No Evangelho de hoje “João estava na prisão” (Mt 11,2). João Batista fora encarcerado por Herodes Antipas na prisão do castelo de Maqueronte, hoje Makaur, situado num rochedo a leste do mar Morto. Ao tomar conhecimento da prisão de João e para se resguardar e também não se expor ao perigo de ter o mesmo destino, Jesus voltou para a Galiléia: “Ao saber que João tinha sido preso, Jesus voltou para a Galiléia” (Mt 4,12). A partir de então Jesus iniciou a sua pregação com as mesmas palavras de João. João Batista pregava, dizendo: “Convertam-se, porque o Reino do Céu está próximo” (Mt 3,2), e Jesus começou sua pregação, dizendo: “Convertam-se, porque o Reino de Deus está próximo” (Mt 4,17).
João, pela sua vida austera e pelos seus ensinamentos de penitência e conversão, angariou muitos seguidores, teve muitos discípulos, dois dos quais foram os primeiros discípulos, depois apóstolos de Jesus: os irmãos João e Tiago (cf Mt 4,21 e Jo 1,35-39). Possivelmente, por Jesus dar início à sua pregação com as mesmas palavras de João Batista, os discípulos de João enciumaram e devem ter ido reclamar a João na prisão. Os discípulos de João Batista duvidavam de que Jesus fosse o Messias, por ciúme e porque Jesus se apresentava de maneira muito diferente do poderoso Messias que todos esperavam que viesse como libertador político e militar do povo judeu da dominação romana. Agora João proporciona aos seus discípulos a oportunidade de superarem as idéias correntes acerca do Messias, vendo as coisas com os próprios olhos.

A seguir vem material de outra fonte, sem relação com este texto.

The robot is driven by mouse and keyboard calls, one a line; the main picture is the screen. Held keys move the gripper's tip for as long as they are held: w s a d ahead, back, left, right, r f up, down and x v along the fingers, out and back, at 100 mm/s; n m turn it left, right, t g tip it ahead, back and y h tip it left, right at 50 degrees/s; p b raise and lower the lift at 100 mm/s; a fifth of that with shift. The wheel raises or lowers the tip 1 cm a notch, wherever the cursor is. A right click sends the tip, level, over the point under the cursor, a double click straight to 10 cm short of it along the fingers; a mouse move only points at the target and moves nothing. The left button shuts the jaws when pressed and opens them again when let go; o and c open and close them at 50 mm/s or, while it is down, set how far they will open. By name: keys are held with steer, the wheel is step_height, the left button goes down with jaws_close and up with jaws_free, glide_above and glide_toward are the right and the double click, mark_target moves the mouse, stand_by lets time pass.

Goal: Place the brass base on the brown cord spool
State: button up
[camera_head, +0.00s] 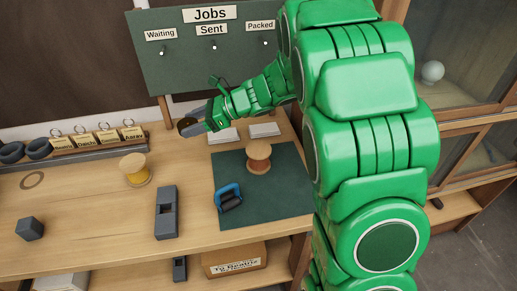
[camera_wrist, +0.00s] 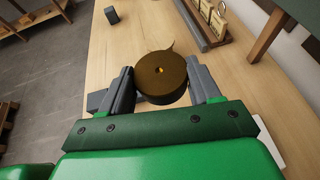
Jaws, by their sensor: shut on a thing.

João sabia quem era Jesus, mas, pela situação em que vivia, não estava fácil para ele transmitir isso aos seus discípulos, que eram muitos. Nada melhor, então, do que enviá-los até Jesus para que o próprio Jesus testemunhasse isso para eles. E, pedagogicamente, foi o que João fez, e mandou que seus discípulos perguntassem a Jesus: “És tu aquele que há de vir, ou devemos esperar por outro?” (Mt 11,3). Jesus, possivelmente, havia acabado de fazer muitas de suas maravilhas realizando curas, conforme havia prenunciado o profeta Isaias: “Então, os olhos dos cegos vão se abrir, e se abrirão também os ouvidos dos surdos; os aleijados saltarão com cervo, e a língua do mudo cantará...”. (Is 35,5-6a) e Jesus, voltando-se para os discípulos de João, disse-lhes, repetindo o que profetizara do Messias o profeta Isaias: “Voltem e contem a João o que vocês estão vendo e ouvindo: os cegos recuperam a vista, os paralíticos andam, os leprosos são purificados, os surdos ouvem, os mortos ressuscitam e aos pobres é anunciada a Boa Notícia”. (Mt 11,4-5; Is 29,18).
Estas são as obras que, segundo Isaias, deveriam inaugurar a era messiânica. E Jesus complementa: “E feliz aquele que não se escandaliza por causa de mim”. (Mt 11,6).
Feliz daquele que não perde a confiança em Jesus nem tenha a sua fé abalada pela humildade e pobreza de Jesus ao invés da grandeza e poder político e militar que se esperava que o Messias tivesse e que Jesus não apresentou. Feliz daquele que não se envergonha da condenação e da morte desonrosa que Jesus teria ao invés da grandeza, da glória e do poder de dominação que deveria ter o Messias, como esperavam os judeus.